General Discussion
In reply to the discussion: 9 States have 18 Senators and Half the US Population [View all]FBaggins
(28,705 posts)Best of luck!
I would, though, like to re-frame the question in more human (and less mathematical) terms: why should Wyoming's 500,000 citizens have exactly as much say-so on Supreme Court appointments as California's 18,000,000 citizens?
That's an excellent question... and (believe it or not), much easier to answer.
Each state has it's own state supreme court... and their rulings can be overturned by the USSC. Each state has a chief executive who can take actions that might or might not be constitutional. Each state has its own legislature that can pass laws that might be unconstitutional. States often end up in court opposing one another. In each case, it is the state that comes before the court as a single entity, not as a number of citizens.
If VT has a decades-long border dispute with NY, should NY have more than a dozen times the influence on picking the judges who will hear the dispute? CA 14 times the representation of NV in a water dispute?
There are times when we exercise our power as individuals and there are times when we exercise them collectively as states. This is clearly a case where it is the state as a body that is represented. I submit that this is likely why the House isn't even involved in judicial consent.
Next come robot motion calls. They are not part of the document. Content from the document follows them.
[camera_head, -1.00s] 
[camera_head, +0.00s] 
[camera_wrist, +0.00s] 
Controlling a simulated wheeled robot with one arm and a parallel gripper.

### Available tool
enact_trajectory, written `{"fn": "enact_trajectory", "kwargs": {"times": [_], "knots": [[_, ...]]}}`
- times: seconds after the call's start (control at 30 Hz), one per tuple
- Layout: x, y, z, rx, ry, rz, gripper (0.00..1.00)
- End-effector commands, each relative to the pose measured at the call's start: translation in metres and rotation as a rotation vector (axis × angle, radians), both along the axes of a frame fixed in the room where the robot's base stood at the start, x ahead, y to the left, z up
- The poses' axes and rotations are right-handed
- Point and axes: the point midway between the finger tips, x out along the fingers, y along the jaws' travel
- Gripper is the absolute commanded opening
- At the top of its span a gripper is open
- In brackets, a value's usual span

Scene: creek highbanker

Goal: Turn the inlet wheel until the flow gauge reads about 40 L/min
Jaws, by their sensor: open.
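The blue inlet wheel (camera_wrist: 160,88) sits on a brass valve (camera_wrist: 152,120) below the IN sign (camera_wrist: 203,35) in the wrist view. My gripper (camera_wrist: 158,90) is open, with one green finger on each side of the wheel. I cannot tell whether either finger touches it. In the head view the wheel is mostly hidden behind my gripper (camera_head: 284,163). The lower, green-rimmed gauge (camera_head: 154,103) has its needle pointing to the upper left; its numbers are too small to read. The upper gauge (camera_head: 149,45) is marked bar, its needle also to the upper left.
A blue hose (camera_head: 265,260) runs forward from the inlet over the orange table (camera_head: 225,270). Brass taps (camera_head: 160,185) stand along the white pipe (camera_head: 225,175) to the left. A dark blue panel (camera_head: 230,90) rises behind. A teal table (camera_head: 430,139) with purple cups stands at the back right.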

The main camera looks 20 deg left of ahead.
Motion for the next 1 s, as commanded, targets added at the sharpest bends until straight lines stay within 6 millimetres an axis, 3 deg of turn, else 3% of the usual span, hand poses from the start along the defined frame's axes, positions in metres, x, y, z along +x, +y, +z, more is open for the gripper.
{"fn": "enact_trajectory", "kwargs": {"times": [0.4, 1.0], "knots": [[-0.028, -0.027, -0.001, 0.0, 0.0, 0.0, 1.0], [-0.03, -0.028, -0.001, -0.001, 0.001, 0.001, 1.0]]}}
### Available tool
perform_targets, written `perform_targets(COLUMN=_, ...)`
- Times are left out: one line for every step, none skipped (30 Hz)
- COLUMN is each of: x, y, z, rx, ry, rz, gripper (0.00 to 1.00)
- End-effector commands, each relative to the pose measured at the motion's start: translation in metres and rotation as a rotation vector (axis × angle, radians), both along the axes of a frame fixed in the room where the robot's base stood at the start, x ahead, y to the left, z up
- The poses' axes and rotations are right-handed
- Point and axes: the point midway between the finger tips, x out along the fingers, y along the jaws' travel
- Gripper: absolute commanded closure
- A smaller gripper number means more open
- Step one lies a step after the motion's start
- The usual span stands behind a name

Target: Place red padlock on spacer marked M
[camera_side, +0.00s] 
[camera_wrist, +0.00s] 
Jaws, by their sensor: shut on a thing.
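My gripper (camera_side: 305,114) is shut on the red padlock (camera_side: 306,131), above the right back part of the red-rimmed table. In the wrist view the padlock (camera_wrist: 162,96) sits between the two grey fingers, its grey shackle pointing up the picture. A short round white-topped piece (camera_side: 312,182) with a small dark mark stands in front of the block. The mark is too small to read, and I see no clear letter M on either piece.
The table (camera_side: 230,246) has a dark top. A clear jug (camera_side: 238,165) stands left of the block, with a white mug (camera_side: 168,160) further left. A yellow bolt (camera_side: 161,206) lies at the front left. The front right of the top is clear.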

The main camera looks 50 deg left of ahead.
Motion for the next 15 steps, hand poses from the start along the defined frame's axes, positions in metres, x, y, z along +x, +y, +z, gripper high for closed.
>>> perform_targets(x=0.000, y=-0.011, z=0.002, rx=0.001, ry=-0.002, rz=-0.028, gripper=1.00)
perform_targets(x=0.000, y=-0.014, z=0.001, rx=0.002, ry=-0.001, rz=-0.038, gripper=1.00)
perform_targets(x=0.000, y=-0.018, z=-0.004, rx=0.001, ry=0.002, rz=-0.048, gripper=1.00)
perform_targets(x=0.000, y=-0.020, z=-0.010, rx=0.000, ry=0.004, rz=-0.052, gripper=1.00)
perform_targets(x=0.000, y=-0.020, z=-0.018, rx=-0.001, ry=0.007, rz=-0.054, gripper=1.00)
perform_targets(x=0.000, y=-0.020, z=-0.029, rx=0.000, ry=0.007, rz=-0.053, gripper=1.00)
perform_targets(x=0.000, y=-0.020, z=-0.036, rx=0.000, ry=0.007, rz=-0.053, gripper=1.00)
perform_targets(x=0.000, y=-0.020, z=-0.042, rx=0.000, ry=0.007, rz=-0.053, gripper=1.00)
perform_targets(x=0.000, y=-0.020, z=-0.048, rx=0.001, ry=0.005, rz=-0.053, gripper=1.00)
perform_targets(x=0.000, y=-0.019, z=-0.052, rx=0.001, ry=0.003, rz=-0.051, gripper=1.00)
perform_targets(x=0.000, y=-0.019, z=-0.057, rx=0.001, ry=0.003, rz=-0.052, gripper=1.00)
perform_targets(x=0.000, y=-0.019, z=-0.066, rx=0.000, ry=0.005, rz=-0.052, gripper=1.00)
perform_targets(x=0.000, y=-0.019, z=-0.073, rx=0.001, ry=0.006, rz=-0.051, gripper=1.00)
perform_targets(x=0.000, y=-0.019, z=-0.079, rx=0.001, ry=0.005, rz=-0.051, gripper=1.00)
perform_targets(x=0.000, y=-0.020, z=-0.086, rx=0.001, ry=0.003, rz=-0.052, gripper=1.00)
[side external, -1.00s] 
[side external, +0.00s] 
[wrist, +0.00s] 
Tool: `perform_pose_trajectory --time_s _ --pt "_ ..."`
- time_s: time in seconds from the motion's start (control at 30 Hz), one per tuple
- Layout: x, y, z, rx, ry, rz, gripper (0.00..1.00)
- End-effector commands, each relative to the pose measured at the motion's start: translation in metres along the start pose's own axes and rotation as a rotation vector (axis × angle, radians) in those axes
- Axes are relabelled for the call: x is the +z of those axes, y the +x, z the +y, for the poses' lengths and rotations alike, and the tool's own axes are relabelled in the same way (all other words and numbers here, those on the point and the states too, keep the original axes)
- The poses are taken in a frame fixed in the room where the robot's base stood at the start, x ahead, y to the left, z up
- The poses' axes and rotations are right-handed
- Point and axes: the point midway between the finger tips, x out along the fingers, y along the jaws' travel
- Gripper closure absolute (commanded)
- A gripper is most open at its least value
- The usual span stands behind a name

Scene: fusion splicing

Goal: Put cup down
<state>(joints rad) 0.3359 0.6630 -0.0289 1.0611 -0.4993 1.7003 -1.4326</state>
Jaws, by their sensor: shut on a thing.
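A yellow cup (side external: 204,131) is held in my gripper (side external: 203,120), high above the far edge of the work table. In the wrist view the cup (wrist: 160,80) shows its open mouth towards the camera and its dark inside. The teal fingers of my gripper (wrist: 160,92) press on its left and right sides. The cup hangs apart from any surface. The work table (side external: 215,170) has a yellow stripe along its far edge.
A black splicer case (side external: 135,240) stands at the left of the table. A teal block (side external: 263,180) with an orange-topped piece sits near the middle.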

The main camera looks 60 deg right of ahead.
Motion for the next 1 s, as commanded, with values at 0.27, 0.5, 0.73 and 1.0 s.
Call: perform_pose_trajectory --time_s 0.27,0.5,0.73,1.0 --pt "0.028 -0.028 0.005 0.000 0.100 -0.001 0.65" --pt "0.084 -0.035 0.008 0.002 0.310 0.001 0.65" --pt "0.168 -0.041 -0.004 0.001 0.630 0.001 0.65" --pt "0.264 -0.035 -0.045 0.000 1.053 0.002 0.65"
There are still lots of cases where similar rules apply. I'm head of a small HOA (~60 homes/lots). Each property gets a single vote. It doesn't matter how nice the home is (or if there is even a home on the lot). It doesn't matter than one home has a lone widow living there and next door is a family of seven (or even a unoccupied home next door). Each gets one because it's the ownership rights of the property that are being represented, not the individuals who live in the community.